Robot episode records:
*-*-*
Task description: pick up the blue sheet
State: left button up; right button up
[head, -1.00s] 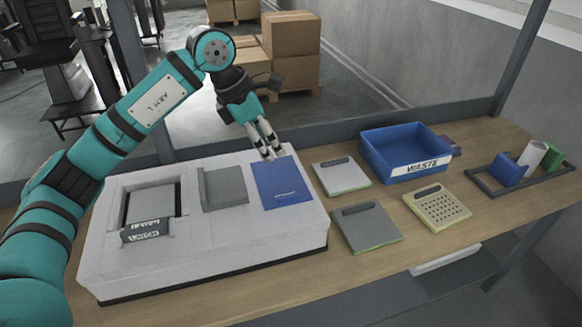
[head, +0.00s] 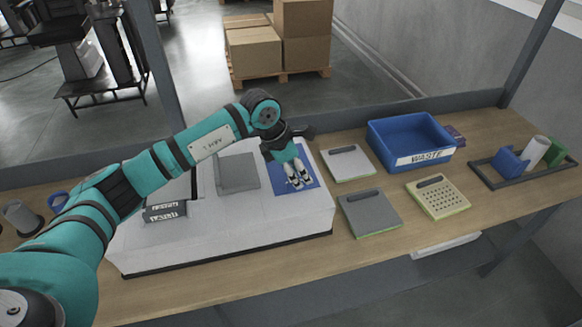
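The blue sheet (head: 309,176) lies flat on the right part of the white machine's top (head: 225,225). My left gripper (head: 299,186) is over the sheet, fingers pointing down at its middle. The two fingers show a small gap between them, and I see nothing held. I cannot tell whether the fingertips touch the sheet. The gripper and wrist hide part of the sheet. My right gripper is not in view.
A grey plate (head: 237,174) lies left of the sheet. A dark rack (head: 522,170) is at the right.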

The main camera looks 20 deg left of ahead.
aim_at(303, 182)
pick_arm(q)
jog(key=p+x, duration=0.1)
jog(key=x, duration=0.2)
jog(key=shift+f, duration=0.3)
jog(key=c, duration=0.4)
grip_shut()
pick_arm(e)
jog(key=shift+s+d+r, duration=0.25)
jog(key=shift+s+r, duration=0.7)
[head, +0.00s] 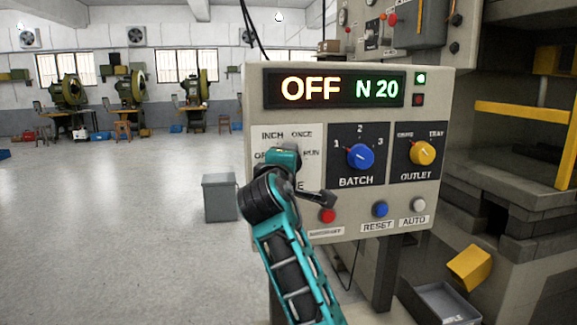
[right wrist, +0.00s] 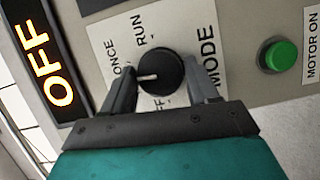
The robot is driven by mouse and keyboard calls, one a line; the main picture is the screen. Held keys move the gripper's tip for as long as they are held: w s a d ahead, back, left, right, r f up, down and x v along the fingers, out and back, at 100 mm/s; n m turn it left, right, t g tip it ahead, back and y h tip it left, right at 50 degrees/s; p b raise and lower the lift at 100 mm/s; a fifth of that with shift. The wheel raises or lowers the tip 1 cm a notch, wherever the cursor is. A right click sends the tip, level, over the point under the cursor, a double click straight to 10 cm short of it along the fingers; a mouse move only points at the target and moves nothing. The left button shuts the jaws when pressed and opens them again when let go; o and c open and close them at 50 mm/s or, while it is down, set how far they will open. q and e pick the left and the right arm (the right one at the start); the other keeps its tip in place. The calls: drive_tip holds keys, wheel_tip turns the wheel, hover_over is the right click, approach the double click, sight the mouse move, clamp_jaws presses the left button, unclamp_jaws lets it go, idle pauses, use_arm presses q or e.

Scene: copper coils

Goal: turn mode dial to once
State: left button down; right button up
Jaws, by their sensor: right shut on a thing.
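The mode dial (right wrist: 160,74) is a round black knob on a white label plate (right wrist: 193,33) in the right wrist view. Its white pointer mark points left in the picture, between ONCE and the finger at left. ONCE and RUN are readable, OFF is partly covered and INCH is hidden. My right gripper (right wrist: 161,69) has a finger on each side of the knob and is shut on it. In the head view my right arm (head: 285,235) covers the dial. The display (head: 334,88) reads OFF and N 20. My left gripper is not in view.
The panel (head: 255,90) also carries a blue batch dial (head: 361,157), a yellow outlet dial (head: 422,153) and red, blue and white buttons below. A green motor button (right wrist: 279,55) is right of the dial in the wrist view. A grey bin (head: 220,198) stands on the floor.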

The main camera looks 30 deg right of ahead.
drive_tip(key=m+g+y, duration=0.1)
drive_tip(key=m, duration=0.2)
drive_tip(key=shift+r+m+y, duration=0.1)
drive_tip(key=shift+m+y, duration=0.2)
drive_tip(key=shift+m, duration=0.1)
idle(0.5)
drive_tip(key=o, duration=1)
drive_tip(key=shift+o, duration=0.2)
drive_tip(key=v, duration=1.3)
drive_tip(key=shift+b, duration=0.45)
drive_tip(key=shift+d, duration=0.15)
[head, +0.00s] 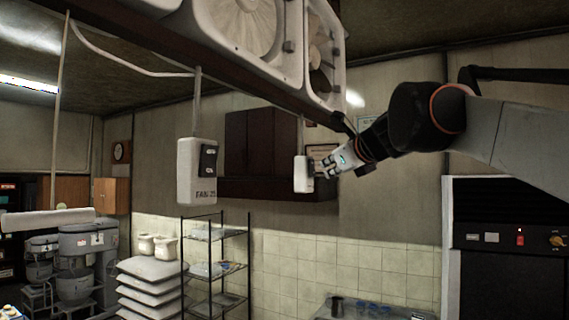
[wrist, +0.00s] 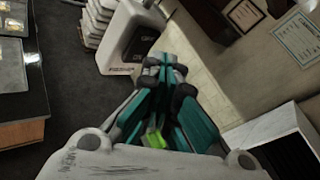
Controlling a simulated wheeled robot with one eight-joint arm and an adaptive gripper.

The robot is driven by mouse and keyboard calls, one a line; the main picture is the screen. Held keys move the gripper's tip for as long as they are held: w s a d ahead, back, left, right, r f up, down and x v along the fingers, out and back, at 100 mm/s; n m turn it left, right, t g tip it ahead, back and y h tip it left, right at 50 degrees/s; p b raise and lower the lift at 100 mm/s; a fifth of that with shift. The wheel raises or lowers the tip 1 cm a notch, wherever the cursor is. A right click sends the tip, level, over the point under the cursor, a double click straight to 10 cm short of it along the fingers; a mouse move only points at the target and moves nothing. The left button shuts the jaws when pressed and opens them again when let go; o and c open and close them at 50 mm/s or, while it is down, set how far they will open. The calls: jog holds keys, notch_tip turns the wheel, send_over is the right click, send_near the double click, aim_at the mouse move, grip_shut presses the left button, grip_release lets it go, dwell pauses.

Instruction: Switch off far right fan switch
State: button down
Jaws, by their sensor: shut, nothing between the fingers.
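The far right fan switch is a white box (head: 301,174) hanging under the fan beam in the head view. Its dark switch face is on the right side, mostly edge-on. My gripper (head: 325,169) is at that face, coming from the right, with its tips touching or very close. In the wrist view a white switch box (wrist: 118,38) with a dark panel is just beyond my gripper (wrist: 165,68), whose fingers are shut and empty. The rocker's position is too blurred to tell. Another white box marked FAN (head: 197,188) hangs nearer on the left.
Large white fans (head: 245,28) sit on the beam above. A dark wall cabinet (head: 262,150) is behind the switches. A control panel (head: 505,238) is at right. Open air surrounds the hanging boxes.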

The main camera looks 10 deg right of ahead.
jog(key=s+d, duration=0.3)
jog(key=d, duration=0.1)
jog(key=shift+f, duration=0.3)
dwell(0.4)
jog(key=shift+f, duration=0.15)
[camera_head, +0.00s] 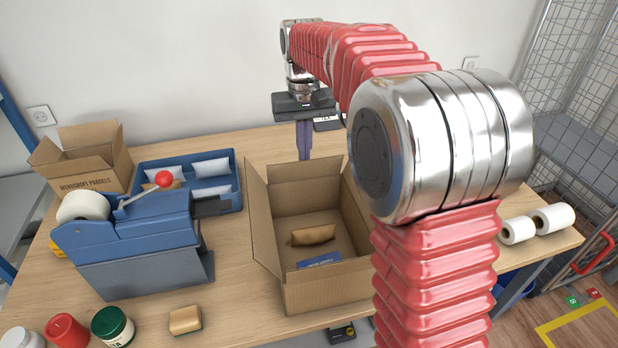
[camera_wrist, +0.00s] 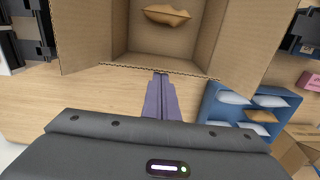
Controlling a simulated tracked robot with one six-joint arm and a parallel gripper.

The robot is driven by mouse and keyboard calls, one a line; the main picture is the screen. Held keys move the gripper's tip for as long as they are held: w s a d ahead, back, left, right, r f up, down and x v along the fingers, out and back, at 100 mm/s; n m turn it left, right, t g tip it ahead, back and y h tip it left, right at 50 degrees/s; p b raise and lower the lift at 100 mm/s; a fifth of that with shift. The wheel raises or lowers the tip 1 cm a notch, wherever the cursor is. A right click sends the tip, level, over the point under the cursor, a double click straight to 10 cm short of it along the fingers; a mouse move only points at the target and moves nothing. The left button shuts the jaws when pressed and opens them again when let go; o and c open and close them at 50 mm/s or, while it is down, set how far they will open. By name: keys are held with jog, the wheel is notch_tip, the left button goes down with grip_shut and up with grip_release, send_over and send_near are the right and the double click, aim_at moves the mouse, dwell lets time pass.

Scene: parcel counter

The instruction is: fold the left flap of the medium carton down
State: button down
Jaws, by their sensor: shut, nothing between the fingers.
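The medium carton (camera_head: 325,293) stands open on the counter. Its left flap (camera_head: 263,215) stands up, leaning outward; in the wrist view this flap (camera_wrist: 252,45) is on the right. The right flap (camera_wrist: 82,32) is also raised, partly hidden by my arm in the head view. A brown padded packet (camera_head: 313,235) and a blue flat item (camera_head: 319,260) lie inside. My gripper (camera_head: 304,157) points down just behind the carton's far wall, shut and empty. In the wrist view, its fingers (camera_wrist: 160,78) are close to the rim; I cannot tell whether they touch.
A blue tape dispenser (camera_head: 135,240) with a red knob stands left of the carton. Behind it are a blue tray (camera_head: 238,180) of white packets and a small open carton (camera_head: 85,165). Jars (camera_head: 112,326) and a sponge (camera_head: 185,320) are near the front edge. White rolls (camera_head: 552,217) lie right.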

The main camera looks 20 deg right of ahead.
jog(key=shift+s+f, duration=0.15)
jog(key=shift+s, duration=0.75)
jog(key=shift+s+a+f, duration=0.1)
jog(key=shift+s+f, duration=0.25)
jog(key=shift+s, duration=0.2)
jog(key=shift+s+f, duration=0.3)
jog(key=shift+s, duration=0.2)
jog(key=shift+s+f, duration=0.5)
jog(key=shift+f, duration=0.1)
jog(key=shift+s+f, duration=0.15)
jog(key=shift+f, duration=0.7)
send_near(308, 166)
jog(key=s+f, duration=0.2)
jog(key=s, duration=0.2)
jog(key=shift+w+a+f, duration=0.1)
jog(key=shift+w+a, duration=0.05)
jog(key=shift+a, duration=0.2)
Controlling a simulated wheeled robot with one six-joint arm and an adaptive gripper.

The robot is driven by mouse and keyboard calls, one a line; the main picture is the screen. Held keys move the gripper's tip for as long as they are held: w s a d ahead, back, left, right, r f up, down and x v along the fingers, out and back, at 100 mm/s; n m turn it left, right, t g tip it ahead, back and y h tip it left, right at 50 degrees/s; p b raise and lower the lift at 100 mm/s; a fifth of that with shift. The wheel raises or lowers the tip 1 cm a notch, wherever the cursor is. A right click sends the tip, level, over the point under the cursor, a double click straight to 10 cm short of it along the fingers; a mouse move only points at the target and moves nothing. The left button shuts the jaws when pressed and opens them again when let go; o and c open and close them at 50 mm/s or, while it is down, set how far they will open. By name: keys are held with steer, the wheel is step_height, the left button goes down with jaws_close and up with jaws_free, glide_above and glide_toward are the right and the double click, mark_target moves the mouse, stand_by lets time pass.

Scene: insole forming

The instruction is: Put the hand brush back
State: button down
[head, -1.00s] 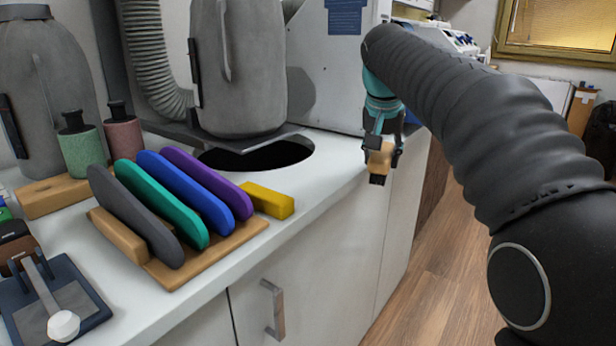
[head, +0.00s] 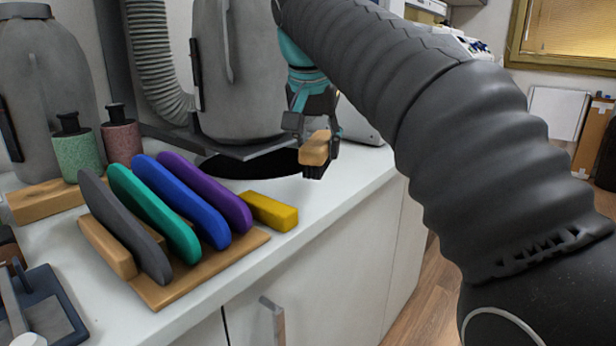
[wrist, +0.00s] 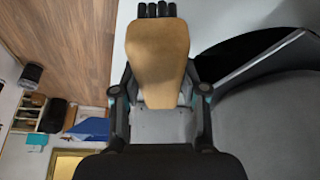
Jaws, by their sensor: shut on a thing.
*-*-*
Begin at the line that has "Scene: copper coils"; stop after the line that has "State: left button down; right button up". Copy every line in that span exactly.

Scene: copper coils

Goal: turn mode dial to once
State: left button down; right button up

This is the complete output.